Many strange anachronisms have also been retained from the days of the Raj. I've already mentioned some turns of phrase that disappeared along with crinoline in Britain but that are still going strong from Karachi to Kolkata. Lawyers in Chennai still wear constricting cravattes, black and white outfits and even wigs throughout the sweltering heat of Summer and the well-to-do still frequent exclusive clubs and gymkhanas. But the most pervasive and pernicious legacy is that of bureaucracy. It is impossible to get anything done without having to fill out a form and getting 3 different people, whose sole purpose seems to be to drink chai in secluded, hard-to-find corner offices, to stamp it. Even the supposedly simple task of buying a train ticket involves (at least) a visit to two different booths and the filling out of an application form. The bureaucracy seems to feed upon itself and each person's goal is to get a bigger desk and a longer, and more obscure, job title, which is there only to confuse people so that the person has less work to do. I once, on the quest for the office of the "deputy chief commercial officer – passenger", got lost in the bowels of Pakistan Railways HQ and spent ages walking past rows upon rows of dingy little offices, each with its shrivelled occupant idly twiddling his thumbs. The lethargy and inertia was almost oppressive.

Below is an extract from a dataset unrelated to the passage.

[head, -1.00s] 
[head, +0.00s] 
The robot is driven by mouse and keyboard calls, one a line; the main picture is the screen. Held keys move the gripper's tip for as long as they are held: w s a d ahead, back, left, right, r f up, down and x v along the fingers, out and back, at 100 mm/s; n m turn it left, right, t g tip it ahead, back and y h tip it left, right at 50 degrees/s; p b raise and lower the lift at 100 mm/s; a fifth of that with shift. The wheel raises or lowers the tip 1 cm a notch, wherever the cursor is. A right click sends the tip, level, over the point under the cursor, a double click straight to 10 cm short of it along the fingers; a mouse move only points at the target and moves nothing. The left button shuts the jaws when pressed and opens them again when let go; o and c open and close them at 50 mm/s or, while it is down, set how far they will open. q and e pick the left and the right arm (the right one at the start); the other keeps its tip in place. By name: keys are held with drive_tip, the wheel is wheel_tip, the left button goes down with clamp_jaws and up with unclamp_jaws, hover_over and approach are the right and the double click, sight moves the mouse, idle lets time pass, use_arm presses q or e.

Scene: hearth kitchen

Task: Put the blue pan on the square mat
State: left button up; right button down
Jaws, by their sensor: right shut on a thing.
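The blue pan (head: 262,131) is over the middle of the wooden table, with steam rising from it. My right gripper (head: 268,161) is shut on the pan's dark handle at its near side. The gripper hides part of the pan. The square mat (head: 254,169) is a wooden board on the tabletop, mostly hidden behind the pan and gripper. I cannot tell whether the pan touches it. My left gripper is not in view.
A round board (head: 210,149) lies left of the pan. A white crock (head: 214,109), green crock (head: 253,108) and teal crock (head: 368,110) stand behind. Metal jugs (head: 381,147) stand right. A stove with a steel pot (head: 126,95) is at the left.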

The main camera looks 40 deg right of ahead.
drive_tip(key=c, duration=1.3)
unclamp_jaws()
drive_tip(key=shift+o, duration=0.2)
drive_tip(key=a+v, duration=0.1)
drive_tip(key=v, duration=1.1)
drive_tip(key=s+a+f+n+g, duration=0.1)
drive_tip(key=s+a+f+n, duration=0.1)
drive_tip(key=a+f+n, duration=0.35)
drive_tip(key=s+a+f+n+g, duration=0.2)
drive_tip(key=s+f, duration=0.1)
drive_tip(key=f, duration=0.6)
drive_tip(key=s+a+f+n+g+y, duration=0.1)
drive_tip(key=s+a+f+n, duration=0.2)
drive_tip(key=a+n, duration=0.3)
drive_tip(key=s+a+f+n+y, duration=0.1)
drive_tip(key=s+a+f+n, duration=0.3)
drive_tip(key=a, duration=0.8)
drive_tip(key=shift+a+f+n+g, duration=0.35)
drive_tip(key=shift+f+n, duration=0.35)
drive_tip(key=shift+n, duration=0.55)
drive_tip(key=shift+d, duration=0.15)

But I have to end on a light note; my Indian idiosyncrasies. No visitor to India can ignore the Head Wobble. An essential component of communication throughout India, Bangladesh and Sri Lanka, though not so much in Pakistan, the Head Wobble perennially baffles visitors. It can mean yes, but it can also mean no, perhaps, I'm not sure and even hello. Not that foreigners will ever be allowed to decipher their secret code. Not only that, but it seems to require the control of muscles that I’m not even sure I have because no matter how hard I try I haven't yet been able to execute a single wobble. One very common gesture that is quite straightforward to understand is what I call the Hand Twist. In it the right hand is held up (at about chin level) and twisted through 90 degrees whilst simultaneously curling the fourth and fifth fingers (leaving the other three at right angles to each other). The Hand Twist means "what?", although a surprising amount of nuance can be added, from sarcasm to surprise, depending on the speed, style and general body language; and because of its ease it is a gesture I have quickly adopted into my vocabulary and am hoping to import back to Britain.

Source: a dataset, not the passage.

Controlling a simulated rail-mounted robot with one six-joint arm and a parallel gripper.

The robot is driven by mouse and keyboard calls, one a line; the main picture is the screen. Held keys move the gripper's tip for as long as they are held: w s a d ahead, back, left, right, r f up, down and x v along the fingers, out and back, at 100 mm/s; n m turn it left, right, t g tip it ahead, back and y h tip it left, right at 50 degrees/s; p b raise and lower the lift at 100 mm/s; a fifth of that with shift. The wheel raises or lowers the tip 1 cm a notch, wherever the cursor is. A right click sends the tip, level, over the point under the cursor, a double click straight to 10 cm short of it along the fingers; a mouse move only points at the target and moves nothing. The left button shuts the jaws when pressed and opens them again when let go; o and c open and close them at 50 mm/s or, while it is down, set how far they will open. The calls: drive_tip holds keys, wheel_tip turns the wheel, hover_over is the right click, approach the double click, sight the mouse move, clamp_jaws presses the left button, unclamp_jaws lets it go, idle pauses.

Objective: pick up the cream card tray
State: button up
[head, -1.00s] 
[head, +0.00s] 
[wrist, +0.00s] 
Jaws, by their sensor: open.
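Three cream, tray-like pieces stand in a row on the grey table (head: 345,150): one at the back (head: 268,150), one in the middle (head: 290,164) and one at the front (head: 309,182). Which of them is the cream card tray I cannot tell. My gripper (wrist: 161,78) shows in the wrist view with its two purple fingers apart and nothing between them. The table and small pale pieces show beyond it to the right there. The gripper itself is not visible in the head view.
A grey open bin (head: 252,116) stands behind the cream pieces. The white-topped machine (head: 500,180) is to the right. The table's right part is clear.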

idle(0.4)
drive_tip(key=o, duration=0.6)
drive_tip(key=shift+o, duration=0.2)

But that's it for South Asia and another country (Iran) and region (the Middle East) await. Onwards and westwards!
Anyway, now is the opportune moment to summarise my thoughts and impressions of my 6 months here on the Subcontinent. My first observation, however, is slightly off topic (though not much) and has to do with nomenclature. Sometime in the recent past it has become the norm in Britain to call people from the Subcontinent Asian, rather than Indian, as used to be the case, probably to defuse complaints from Pakistanis or Bangladeshis. But personally I find it stupid, not least because Asia is a vast continent that stretches from Irian Jaya to Istanbul. But that aside, Pakistan and Bangladesh are extremely recent political entities that were carved from territory that was for centuries known as India, and its inhabitants even referred to themselves as Indians. The drawing of a line on a map can't change millennia of shared history and genealogy. On top of that it should be Pakistanis that call themselves as the term originally referred to the Indus river and the lands immediately surrounding it i.e. modern-day Pakistan. Anyway, that's my tuppence worth on the subject of political correctness applied without due thought. But on to the meat of the subject: India (the Subcontinent).

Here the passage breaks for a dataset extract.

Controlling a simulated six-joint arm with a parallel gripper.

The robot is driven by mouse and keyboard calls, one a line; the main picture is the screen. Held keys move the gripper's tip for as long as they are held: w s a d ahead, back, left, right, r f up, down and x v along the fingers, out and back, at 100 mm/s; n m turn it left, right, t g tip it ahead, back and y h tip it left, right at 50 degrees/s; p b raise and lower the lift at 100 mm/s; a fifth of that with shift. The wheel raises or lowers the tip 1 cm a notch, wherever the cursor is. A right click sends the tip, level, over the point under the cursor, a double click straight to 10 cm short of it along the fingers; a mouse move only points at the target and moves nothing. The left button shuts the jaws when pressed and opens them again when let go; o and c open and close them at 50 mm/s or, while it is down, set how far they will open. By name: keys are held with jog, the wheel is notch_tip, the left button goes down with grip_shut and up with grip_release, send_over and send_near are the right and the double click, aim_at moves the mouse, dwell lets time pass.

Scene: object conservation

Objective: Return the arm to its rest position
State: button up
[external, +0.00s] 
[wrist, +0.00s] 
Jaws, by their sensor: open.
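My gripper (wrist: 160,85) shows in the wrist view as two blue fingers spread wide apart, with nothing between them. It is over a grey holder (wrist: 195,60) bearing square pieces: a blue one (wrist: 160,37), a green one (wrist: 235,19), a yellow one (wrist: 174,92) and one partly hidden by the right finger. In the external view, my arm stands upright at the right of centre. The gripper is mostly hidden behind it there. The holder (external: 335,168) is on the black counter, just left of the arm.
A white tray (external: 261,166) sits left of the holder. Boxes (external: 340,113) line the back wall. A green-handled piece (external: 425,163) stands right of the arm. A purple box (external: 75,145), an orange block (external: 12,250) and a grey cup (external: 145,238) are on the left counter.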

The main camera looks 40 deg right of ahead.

Where to start? it's difficult to summarise a region that is home to a fifth of the world's population, but I'll start with a topic that is very close to my heart (less than 15cm) and forms an integral part of any true travel experience: food. I've already touched on Bangladeshi and Sri Lankan cuisine (not that great, unfortunately) and so will concentrate on Indian and Pakistani. In the UK we consider ourselves connoisseurs of Indian fare with curry having become the national dish and there being more curry houses in Britain than traditional chippies. And that is true, to an extent. We are accustomed to many of the dishes, though often they are altered for European tastes. However, we only really know north Indian, Pakistani and Mughlai cuisine (and the top end of that, because for the most part people generally only eat roti and dhal) and know little about south India cuisine, which, for me, stands head and shoulders above the rest. My particular favourite were south Indian meals (also the singular, as in "can I have a meals please?"). Often served on banana leaves (which adds to its exotic appeal) and eaten by hand meals vary from region to region, restaurant to restaurant and from day to day (i.e. restaurants change their meals every day). The basics remain the same though: rice, several different vegetable options, tasty coconut chutney, tangy lime pickle and sometimes curd and mithai (sweets), depending on price. And the price is very reasonable, usually around 20p and, best of all, they keep topping you up with veg, rice and chutney until you burst, a la Mr. Creosote. Delicious. Though I must say that my body is finding Pakistani food more "wholesome" than its Indian counterpart as my bowel movements have gone from dubious to championship winning.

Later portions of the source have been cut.